The brand’s entrance into the wireless space was eagerly anticipated, scrutinized and praised for its innovative user interface, but handset problems and a lack of consumer interest drew clouds over the business. Indeed, Merrill Lynch analyst Jessica Reif Cohen earlier this year called for the Walt Disney Co. to “pull the plug” on the service—and it seems Disney has now heeded her advice.
“Our MVNO effort created a tremendous wireless asset widely recognized for quality and innovation, and as a result we have been approached by well-entrenched carriers about a licensing model. We have decided to pursue it,” said Salil Mehta, executive vice president of ESPN Enterprises. “ESPN is now able to take advantage of market opportunities that simply did not exist with our content before we built the MVNO.”

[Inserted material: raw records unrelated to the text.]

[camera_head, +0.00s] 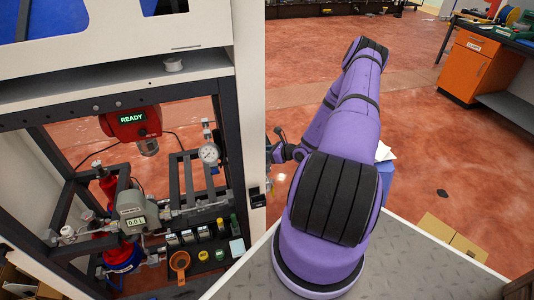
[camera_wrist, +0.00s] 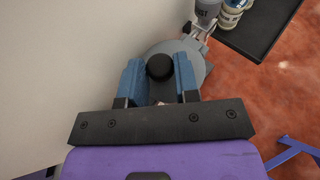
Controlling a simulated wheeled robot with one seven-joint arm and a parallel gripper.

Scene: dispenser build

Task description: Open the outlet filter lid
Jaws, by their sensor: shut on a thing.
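In the wrist view, a round grey disc (camera_wrist: 194,51) with a black knob (camera_wrist: 159,67) looks like the outlet filter lid. No readable label on it confirms this. My gripper (camera_wrist: 159,75) has its two blue fingers on either side of the black knob, shut on it. The fingers cover part of the disc, so I cannot tell whether it is seated or lifted.
A pale wall panel (camera_wrist: 85,65) stands close to the left of the gripper. A dark tray (camera_wrist: 262,27) with small containers (camera_wrist: 230,14) is at the upper right. In the head view, the dispenser rig with a red READY unit (camera_head: 131,121) and a gauge (camera_head: 209,153) stands left.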

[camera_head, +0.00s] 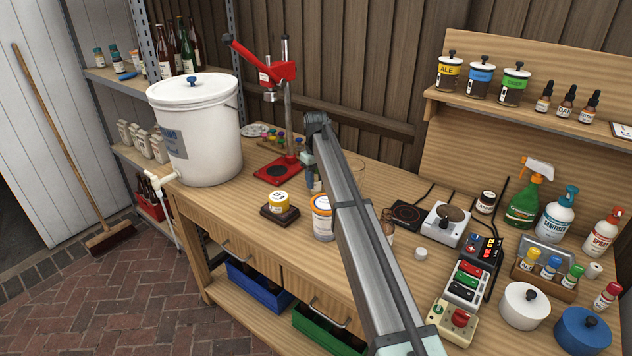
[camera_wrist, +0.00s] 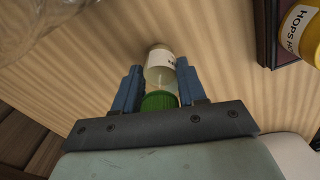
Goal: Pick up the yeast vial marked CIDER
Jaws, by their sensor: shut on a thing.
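My gripper (camera_wrist: 159,68) is shut on a small clear vial (camera_wrist: 160,55) with a green cap (camera_wrist: 160,101) and pale contents. The cap is between the fingers and the body points away toward the wood. Its white label is only partly in view and I cannot read CIDER on it. I cannot tell whether the vial touches the bench. In the head view my gripper (camera_head: 314,181) is over the bench behind the orange-and-white can, largely hidden by my arm. A wooden rack (camera_head: 533,284) at the right holds vials, including another green-capped vial (camera_head: 572,277).
A hops jar (camera_wrist: 300,34) stands on a dark block close by; it also shows in the head view (camera_head: 278,199). The can (camera_head: 322,221), red bottle capper (camera_head: 280,172) and white bucket (camera_head: 197,135) crowd the area. Bare bench lies in front of the block.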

The company said that it “remains committed to growing its presence in the wireless industry through licensing.”
Mobile ESPN launched nationally in February during the Super Bowl with service on Sprint Nextel Corp.’s CDMA EV-DO network. The service launched with one handset and a limited selection of pricing plans, but over the months, the MVNO expanded both its handset lineup and pricing plans.
Mobile ESPN said its subscribers will continue to receive bills, customer care and service until at least Dec. 31. Sales of new Mobile ESPN handsets and service plans are being frozen immediately.
At the Informa MVNO Sustainable Business Models conference, the news was received with a mixture of shock and resignation. Conference participants opined that the company suffered from a lack of patience on the part of its parent company and a less-than-optimal distribution strategy; one audience member said he had walked into an ESPN store in Manhattan recently and asked about the service only to be told that the service wasn’t sold in the store and that the employee was unsure if the product was available in New York.
Despite the flameout of Mobile ESPN, some offered an optimistic outlook on the MVNO market in general.
“I wouldn’t even begin to think about throwing out the baby with the bath water,” said Alex Paskoff, senior vice president of marketing and business development for Brightpoint, which provides distribution and logistics services for carriers and MVNOs. “This is one MVNO out of many.”
He said that—based on comparisons to similar efforts in other industries—up to 70 percent of MVNOs could be expected to fail.
“I wouldn’t get too worked up about any extreme success or extreme failure,” Paskoff said. “I think the reality is, it’s going to fall somewhere in the middle.”